|Our holiday centerpiece|
Last weekend I ran my group through the first playtest adventure for Star Trek Adventures (which I talked about earlier, due out next summer.) I don’t want to spoil the adventure for others who might be in the playtest, so my discussion here will be general.
Basic Rules (as of this writing)
This is a playtest, so a lot of details about the game may change before publication. But I wanted to give you a brief overview of what playing the game is like.

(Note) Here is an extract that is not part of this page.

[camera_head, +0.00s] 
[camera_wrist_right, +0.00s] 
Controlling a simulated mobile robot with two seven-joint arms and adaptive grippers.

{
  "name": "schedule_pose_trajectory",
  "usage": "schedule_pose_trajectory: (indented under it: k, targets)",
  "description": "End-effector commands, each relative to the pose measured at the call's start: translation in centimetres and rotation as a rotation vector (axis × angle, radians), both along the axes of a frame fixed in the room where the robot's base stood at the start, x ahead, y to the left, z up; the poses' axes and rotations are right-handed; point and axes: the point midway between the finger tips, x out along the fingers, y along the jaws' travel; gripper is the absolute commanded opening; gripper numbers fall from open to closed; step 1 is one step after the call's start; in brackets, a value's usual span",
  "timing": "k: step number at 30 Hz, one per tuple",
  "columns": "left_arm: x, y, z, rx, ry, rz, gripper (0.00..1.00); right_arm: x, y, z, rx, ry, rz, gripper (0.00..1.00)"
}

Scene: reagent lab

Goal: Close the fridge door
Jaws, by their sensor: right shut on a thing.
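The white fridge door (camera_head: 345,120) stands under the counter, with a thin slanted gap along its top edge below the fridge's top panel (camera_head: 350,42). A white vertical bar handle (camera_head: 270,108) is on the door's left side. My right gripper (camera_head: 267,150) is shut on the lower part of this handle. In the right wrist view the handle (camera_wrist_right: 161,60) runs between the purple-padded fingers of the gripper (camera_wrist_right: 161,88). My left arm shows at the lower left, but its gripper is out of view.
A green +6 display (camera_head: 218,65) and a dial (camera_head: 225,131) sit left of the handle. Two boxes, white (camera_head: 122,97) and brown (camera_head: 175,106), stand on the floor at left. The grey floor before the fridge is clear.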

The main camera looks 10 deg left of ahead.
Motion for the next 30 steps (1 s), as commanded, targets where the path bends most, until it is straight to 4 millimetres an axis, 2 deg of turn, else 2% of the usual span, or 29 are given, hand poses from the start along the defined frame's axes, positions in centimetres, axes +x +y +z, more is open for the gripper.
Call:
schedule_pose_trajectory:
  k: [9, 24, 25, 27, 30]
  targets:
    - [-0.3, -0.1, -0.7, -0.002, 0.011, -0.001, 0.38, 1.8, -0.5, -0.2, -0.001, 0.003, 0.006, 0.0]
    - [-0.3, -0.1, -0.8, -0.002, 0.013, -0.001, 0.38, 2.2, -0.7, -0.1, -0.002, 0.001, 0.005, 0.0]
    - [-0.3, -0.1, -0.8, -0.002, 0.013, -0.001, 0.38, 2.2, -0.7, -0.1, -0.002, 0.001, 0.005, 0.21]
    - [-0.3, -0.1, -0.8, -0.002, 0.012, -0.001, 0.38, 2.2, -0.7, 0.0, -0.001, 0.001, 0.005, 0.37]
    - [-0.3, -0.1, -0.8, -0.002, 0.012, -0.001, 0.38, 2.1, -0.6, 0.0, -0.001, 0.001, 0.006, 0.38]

Star Trek Adventures uses the 2d20 system, which Modiphius uses in some of their other games such as Mutant Chronicles 3rd Edition and Robert E. Howard’s Conan. I’m not familiar with those, but in the STA version, you add an attribute to a skill, then roll 2d20 and hope one or both are equal to or less than that number. The game gives you ways to add more d20s (up to 5), and rolling a 1 or rolling under your skill’s specialty gets you an extra success. The number of successes you need depend on the difficulty of the task (usually 2).
Here are some other notable rules from the current playtest draft:
Momentum: When you roll more successes than you need on a given task, you can spend the extras for added effect–or save them in a group Momentum pool that everyone can use on later turns. Momentum points let you do things like add a d20 to a roll, or make a roll harder for an enemy.
Threat: Kind of the opposite of Momentum, Threat points are a pool that the GM can use to help out the bad guys. Players can choose to voluntarily add to the Threat pool to gain an extra die to roll, thus helping themselves out in the short term by risking more trouble later on.
|Another chance to use my action tracker cards!|
Determination: Each PC starts with several of these tokens, and they work like hero points or plot points or bennies in other games. You spend them to do cool things, and earn them by being a good player. In STA they’re more powerful than Momentum points, but it does feel like there’s some overlap.
Values: Each PC in the playtest had 3 Values, things like “Fortune Favours the Bold,” “No Love of Violence,” and “Outspoken and Argumentative.” The playtest rules spell out one positive use for this and one negative. If you’re rolling on something your Value might help, and you spend Momentum on it, you can get an extra Momentum point for free. And on the negative side, you can choose to gain a point of Determination if you accept a Complication from the GM. (Kind of like a GM Intrusion in Monte Cook Games’s Cypher System.) It sounds like more uses for Values will be included in later rules. I think this has the potential to be core to the game’s “Star Trek” feel.
Challenge Dice: When rolling damage or similar results, you use special 6-sided dice. For now we don’t have specially printed dice, so we use regular six siders with the following values: 1-2 count as normal, 3-4 count as nothing, and 5-6 count as 1 plus a bonus effect. The effect differs per weapon; an example would be a knockdown effect when you’re punching someone.
Injuries: Every character has a Stress track, and damage will usually come off of this. If you run out of stress, or take a lot of damage at once, your character is Injured, which in this game means you’re out of the fight. You can, however, spend Determination to soldier on.
|Happiness is a table full of dice and playtest notes.|
I enjoyed reading the playtest rules and running the game. In play, we felt that some of the rules need tweaking–especially extended tasks, which were extra hard to understand and really slowed us down–but I am optimistic about the game’s future. There’s a lot to like here: the system is (mostly) simple, there aren’t a ton of skills, players have a lot of control over their destinies, and there’s a focus on encouraging problem-solving and not just fighting.
I’m expecting the second playtest adventure in a few weeks. I hear it may include starship rules and/or character creation. Can’t wait!